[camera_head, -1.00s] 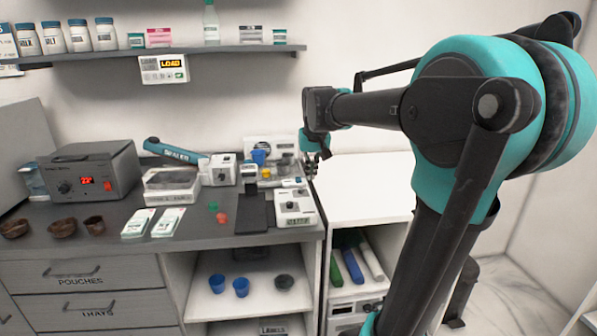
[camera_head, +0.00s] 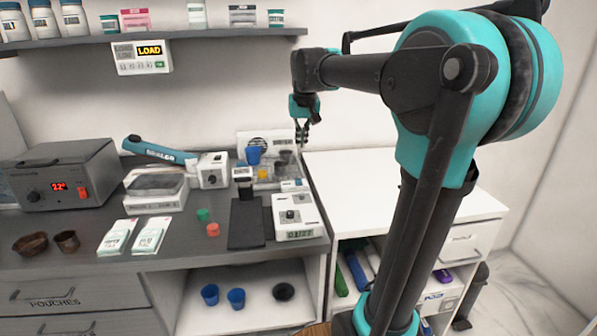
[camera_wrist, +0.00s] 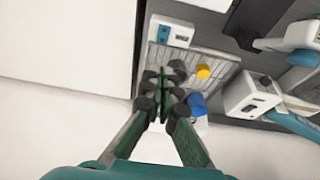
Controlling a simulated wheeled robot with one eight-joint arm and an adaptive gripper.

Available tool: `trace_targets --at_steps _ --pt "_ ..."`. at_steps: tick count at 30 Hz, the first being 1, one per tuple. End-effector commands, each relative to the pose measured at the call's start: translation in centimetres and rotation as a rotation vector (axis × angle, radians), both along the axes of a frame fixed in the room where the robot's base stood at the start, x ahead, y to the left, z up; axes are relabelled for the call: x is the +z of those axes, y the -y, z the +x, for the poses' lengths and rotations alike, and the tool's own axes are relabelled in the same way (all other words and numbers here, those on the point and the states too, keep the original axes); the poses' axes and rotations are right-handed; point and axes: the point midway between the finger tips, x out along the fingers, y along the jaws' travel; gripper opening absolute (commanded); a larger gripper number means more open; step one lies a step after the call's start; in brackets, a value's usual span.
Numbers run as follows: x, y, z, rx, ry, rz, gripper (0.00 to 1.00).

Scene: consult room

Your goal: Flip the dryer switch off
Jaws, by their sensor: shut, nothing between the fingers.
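A grey box (camera_head: 62,174) with a red lit display, a black knob and a red switch (camera_head: 82,193) stands at the left of the dark counter in the head view. It looks like the dryer, but I cannot read a label on it. The switch's position is too small to tell. My gripper (camera_head: 302,133) hangs at the right end of the counter, far from that box. In the wrist view my gripper (camera_wrist: 160,92) is shut and empty, above a wire rack (camera_wrist: 205,62). The grey box is not in the wrist view.
A teal sealer (camera_head: 160,151), a scale (camera_head: 155,190), packets, small cups and a white device (camera_head: 296,216) crowd the counter (camera_head: 190,240). A shelf (camera_head: 190,34) with jars overhangs it. A white cabinet top (camera_head: 390,185) at right is clear.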

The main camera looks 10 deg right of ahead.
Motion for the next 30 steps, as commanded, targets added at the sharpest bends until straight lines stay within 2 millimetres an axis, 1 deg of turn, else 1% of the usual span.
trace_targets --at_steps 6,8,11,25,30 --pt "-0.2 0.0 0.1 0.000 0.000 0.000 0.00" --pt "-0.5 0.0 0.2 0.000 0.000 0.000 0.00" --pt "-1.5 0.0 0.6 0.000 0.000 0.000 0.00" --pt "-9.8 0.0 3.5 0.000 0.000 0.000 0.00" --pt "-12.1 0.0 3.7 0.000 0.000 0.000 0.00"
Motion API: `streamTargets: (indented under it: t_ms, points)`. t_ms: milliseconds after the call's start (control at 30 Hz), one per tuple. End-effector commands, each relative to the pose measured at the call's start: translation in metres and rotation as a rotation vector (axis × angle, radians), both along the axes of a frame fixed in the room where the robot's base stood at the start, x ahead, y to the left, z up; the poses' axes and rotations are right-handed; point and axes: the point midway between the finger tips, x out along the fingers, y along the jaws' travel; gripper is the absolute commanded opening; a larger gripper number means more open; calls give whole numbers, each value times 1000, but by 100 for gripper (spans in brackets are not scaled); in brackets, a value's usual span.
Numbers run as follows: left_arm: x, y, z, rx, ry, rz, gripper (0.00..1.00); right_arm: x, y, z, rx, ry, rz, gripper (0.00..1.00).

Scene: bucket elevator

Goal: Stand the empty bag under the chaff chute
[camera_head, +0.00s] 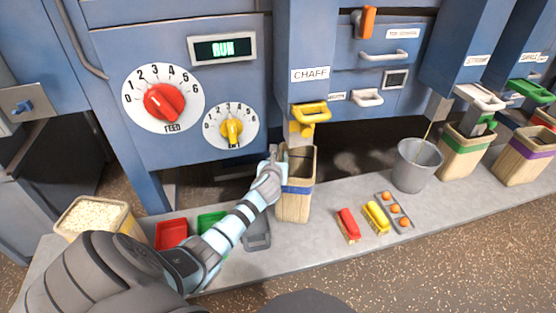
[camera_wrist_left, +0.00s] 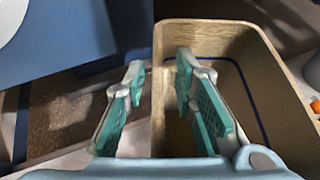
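The empty bag (camera_head: 296,205) is tan with a blue band. It stands upright on the grey ledge, below the chaff chute (camera_head: 300,133) with its yellow handle (camera_head: 311,113). My left gripper (camera_head: 272,160) is at the bag's left rim. In the left wrist view the bag (camera_wrist_left: 275,75) is open and empty inside. The left gripper's teal fingers (camera_wrist_left: 160,85) are apart, one outside the bag's left wall and one inside it. I cannot tell whether either finger touches the wall. My right gripper is not in view.
A full bag (camera_head: 95,218) stands at the far left of the ledge (camera_head: 335,255). Red (camera_head: 172,234) and green (camera_head: 211,220) trays sit beside my left arm.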

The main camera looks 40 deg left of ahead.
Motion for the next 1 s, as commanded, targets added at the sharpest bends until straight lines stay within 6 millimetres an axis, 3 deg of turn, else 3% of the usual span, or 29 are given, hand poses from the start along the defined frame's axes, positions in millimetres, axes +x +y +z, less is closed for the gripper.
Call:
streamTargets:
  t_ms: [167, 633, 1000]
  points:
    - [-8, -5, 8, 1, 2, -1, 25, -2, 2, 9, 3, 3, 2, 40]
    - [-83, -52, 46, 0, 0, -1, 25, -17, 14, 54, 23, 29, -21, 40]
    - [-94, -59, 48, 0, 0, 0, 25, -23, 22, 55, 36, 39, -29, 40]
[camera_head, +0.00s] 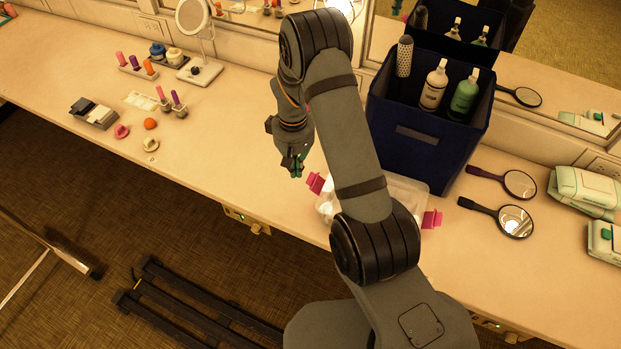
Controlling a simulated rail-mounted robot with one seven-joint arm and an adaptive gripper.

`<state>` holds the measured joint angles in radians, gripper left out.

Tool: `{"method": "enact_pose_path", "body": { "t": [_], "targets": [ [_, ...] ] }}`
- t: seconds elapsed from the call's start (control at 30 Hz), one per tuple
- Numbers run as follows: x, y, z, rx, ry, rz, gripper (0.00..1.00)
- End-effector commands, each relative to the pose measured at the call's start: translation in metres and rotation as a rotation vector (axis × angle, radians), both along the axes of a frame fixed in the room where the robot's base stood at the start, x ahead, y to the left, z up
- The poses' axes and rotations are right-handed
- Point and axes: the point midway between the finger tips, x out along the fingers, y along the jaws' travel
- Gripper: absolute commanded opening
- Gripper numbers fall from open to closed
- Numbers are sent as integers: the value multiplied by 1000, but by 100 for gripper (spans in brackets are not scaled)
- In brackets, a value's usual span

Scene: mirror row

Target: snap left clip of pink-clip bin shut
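The pink-clip bin (404,187) is a clear, whitish tub on the counter, largely hidden behind my arm. Its left pink clip (315,182) sticks outward at the bin's left end and looks tilted up and away from the wall. Its right pink clip (432,219) also juts out at the right end. My gripper (294,170) points down just left of and above the left clip, with a small gap showing between them. Its fingertips are small and dark, so I cannot tell whether they are apart. I see nothing held.
A dark blue caddy (418,160) with bottles and a brush stands right behind the bin. Hand mirrors (514,221) and wipe packs (585,192) lie to the right. A round mirror (195,20) and small cosmetics stand at left.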

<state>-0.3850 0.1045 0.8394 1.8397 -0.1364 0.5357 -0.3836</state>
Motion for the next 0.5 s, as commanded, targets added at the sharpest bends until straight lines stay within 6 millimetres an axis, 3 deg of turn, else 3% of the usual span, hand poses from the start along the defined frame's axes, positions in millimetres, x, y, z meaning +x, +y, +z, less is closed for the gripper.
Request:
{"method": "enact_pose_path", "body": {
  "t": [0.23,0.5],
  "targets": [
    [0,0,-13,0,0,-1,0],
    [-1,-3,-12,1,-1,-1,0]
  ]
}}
▬▬▬▬▬▬
EXERCISE DIRECTIONS: Pick out each line in the material containing "Scene".

OUTPUT OF THE TASK:
Scene: consult room
Scene: bucket elevator
Scene: mirror row

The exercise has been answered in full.